From the listing that follows, output everything exactly except the pictures.

┄┄┄┄┄┄┄┄┄┄

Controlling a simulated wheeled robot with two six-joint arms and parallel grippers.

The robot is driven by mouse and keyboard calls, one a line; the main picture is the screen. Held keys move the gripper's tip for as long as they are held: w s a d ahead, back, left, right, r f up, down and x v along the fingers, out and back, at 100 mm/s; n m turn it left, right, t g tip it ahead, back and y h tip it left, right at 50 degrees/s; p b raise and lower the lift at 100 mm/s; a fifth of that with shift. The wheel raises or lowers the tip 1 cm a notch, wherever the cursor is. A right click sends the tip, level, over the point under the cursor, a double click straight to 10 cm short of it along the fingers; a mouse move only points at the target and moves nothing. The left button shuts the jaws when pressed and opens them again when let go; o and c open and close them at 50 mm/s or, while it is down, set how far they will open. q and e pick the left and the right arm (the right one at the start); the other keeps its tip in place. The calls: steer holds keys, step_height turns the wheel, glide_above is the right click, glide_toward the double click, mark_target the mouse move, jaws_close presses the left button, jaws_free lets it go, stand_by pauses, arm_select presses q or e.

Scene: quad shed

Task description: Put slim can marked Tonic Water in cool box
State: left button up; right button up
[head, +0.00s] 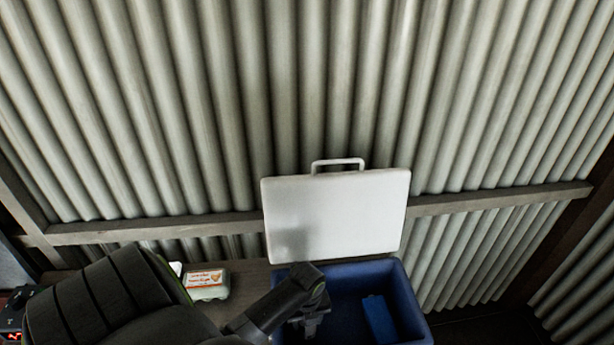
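The cool box (409,302) is a blue open-topped box at the bottom of the head view, cut off by the lower edge. Its white lid (335,217) with a handle stands raised at the back. My left gripper (309,328) points down over the left part of the box opening. Its fingertips are too dark and small to tell whether they are open or shut, or hold anything. I see no slim can marked Tonic Water. My right gripper is not in view.
A flat blue block (380,319) lies inside the box on the right. A pale carton with a red and white label (207,283) sits on the wooden surface left of the box. A corrugated metal wall (330,80) with a wooden rail stands close behind.

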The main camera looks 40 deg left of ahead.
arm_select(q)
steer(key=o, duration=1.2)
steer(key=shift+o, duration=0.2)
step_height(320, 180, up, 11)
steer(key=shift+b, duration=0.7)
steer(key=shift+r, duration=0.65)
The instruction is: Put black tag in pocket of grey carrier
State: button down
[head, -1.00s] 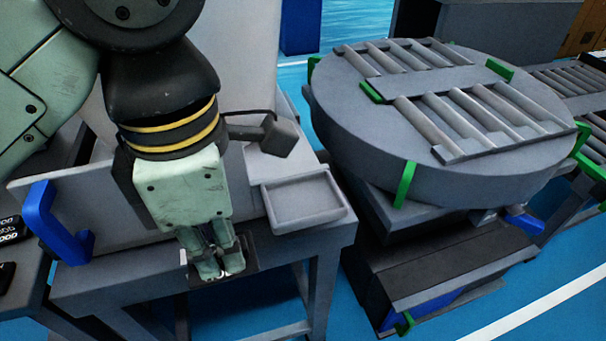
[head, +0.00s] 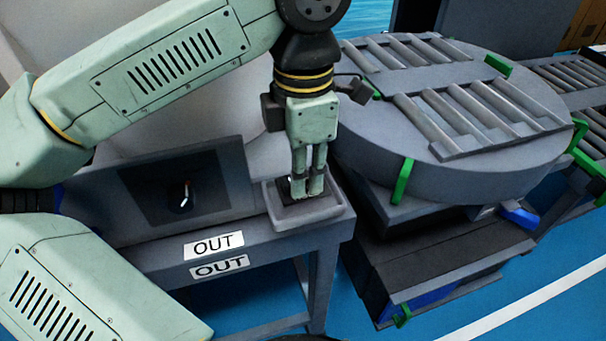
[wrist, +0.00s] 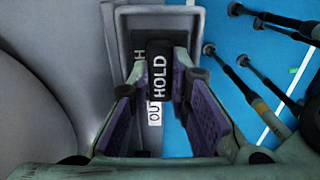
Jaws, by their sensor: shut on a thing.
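My gripper (head: 308,190) points down at the shallow grey tray (head: 305,222) on the right end of the grey stand. In the wrist view my gripper (wrist: 172,100) is shut on a black tag (wrist: 159,78) with white "HOLD" lettering. The tray's rim (wrist: 160,12) shows around the tag there. The tag lies over the tray; whether it touches the floor of the tray cannot be told. A dark surface with a white "H" shows beside the tag, mostly hidden. The tag is mostly hidden behind the fingers in the head view.
A dark upright panel (head: 222,160) with a square patch stands left of the tray. "OUT" labels (head: 213,245) sit on the stand's front. A round roller turntable (head: 450,165) with green brackets stands close on the right. My arm covers the left side.

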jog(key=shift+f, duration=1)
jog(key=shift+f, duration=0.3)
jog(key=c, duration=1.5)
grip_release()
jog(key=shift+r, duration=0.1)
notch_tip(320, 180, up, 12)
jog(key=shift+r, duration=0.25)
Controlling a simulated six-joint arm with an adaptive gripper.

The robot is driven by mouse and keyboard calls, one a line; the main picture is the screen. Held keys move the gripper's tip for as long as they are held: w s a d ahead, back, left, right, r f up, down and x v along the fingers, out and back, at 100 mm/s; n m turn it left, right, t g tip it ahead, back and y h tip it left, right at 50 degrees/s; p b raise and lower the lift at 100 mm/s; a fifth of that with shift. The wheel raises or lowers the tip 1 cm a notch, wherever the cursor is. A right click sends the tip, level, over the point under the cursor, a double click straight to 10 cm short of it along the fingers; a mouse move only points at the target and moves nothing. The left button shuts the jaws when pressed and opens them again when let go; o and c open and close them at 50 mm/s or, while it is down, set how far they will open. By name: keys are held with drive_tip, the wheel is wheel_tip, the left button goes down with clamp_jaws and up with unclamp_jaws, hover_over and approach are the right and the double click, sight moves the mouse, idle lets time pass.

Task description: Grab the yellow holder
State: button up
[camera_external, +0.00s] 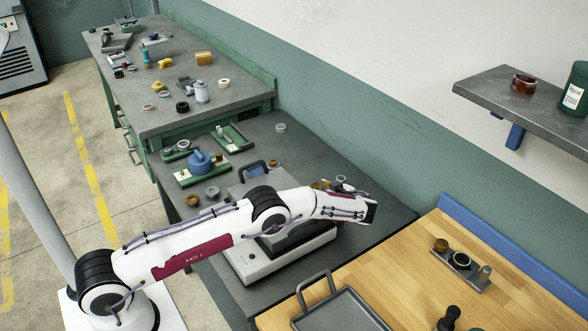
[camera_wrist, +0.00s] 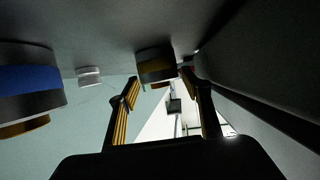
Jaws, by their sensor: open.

┄┄┄┄┄┄┄┄┄┄

Solution =
Controlling a simulated wheeled robot with two six-joint arms and parallel grippers.

The robot is driven by mouse and keyboard calls, one a line; the main picture is the screen. Held keys move the gripper's tip for as long as they are held: w s a d ahead, back, left, right, r f up, down and x v along the fingers, out and back, at 100 mm/s; n m turn it left, right, t g tip it ahead, back and y h tip it left, right at 50 degrees/s; p b raise and lower the lift at 100 mm/s; a fifth of that with shift. The wheel raises or lowers the tip 1 cm a notch, wherever the cursor is. A right click sends the tip, level, over the point under the cursor, a double click straight to 10 cm short of it along the fingers; a mouse move only points at the target and moves nothing. The left button shuts the jaws when pressed and opens them again when let go; o and c open and close them at 50 mm/s or, while it is down, set how far they will open. q and e pick the left and the right arm (the right one at the start); the other keeps its tip in place. The calls: steer holds keys, step_height turns the wheel, glide_above is the right click, glide_toward the double click, mark_target the mouse move, jaws_close presses the left button, jaws_free lets it go, stand_by pauses, arm_select presses q or e.

Scene: quad shed

Task description: Put slim can marked Tonic Water in cool box
State: left button up; right button up
[head, +0.00s] 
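The cool box (409,302) is a blue open-topped box at the bottom of the head view, cut off by the lower edge. Its white lid (335,217) with a handle stands raised at the back. My left gripper (309,328) points down over the left part of the box opening. Its fingertips are too dark and small to tell whether they are open or shut, or hold anything. I see no slim can marked Tonic Water. My right gripper is not in view.
A flat blue block (380,319) lies inside the box on the right. A pale carton with a red and white label (207,283) sits on the wooden surface left of the box. A corrugated metal wall (330,80) with a wooden rail stands close behind.

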The main camera looks 40 deg left of ahead.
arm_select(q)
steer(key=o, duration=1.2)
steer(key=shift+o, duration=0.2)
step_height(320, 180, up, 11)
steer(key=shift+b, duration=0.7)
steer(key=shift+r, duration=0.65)
The instruction is: Put black tag in pocket of grey carrier
State: button down
[head, -1.00s] 
[head, +0.00s] 
[wrist, +0.00s] 
Jaws, by their sensor: shut on a thing.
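My gripper (head: 308,190) points down at the shallow grey tray (head: 305,222) on the right end of the grey stand. In the wrist view my gripper (wrist: 172,100) is shut on a black tag (wrist: 159,78) with white "HOLD" lettering. The tray's rim (wrist: 160,12) shows around the tag there. The tag lies over the tray; whether it touches the floor of the tray cannot be told. A dark surface with a white "H" shows beside the tag, mostly hidden. The tag is mostly hidden behind the fingers in the head view.
A dark upright panel (head: 222,160) with a square patch stands left of the tray. "OUT" labels (head: 213,245) sit on the stand's front. A round roller turntable (head: 450,165) with green brackets stands close on the right. My arm covers the left side.

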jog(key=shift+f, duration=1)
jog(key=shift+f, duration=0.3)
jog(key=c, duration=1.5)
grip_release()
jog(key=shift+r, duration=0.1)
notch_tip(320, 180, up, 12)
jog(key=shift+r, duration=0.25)
Controlling a simulated six-joint arm with an adaptive gripper.

The robot is driven by mouse and keyboard calls, one a line; the main picture is the screen. Held keys move the gripper's tip for as long as they are held: w s a d ahead, back, left, right, r f up, down and x v along the fingers, out and back, at 100 mm/s; n m turn it left, right, t g tip it ahead, back and y h tip it left, right at 50 degrees/s; p b raise and lower the lift at 100 mm/s; a fifth of that with shift. The wheel raises or lowers the tip 1 cm a notch, wherever the cursor is. A right click sends the tip, level, over the point under the cursor, a double click straight to 10 cm short of it along the fingers; a mouse move only points at the target and moves nothing. The left button shuts the jaws when pressed and opens them again when let go; o and c open and close them at 50 mm/s or, while it is down, set how far they will open. By name: keys are held with drive_tip, the wheel is wheel_tip, the left button goes down with clamp_jaws and up with unclamp_jaws, hover_over and approach are the right and the double click, sight moves the mouse, idle lets time pass.

Task description: Grab the yellow holder
State: button up
[camera_external, +0.00s] 
[camera_wrist, +0.00s] 
Jaws, by their sensor: open.

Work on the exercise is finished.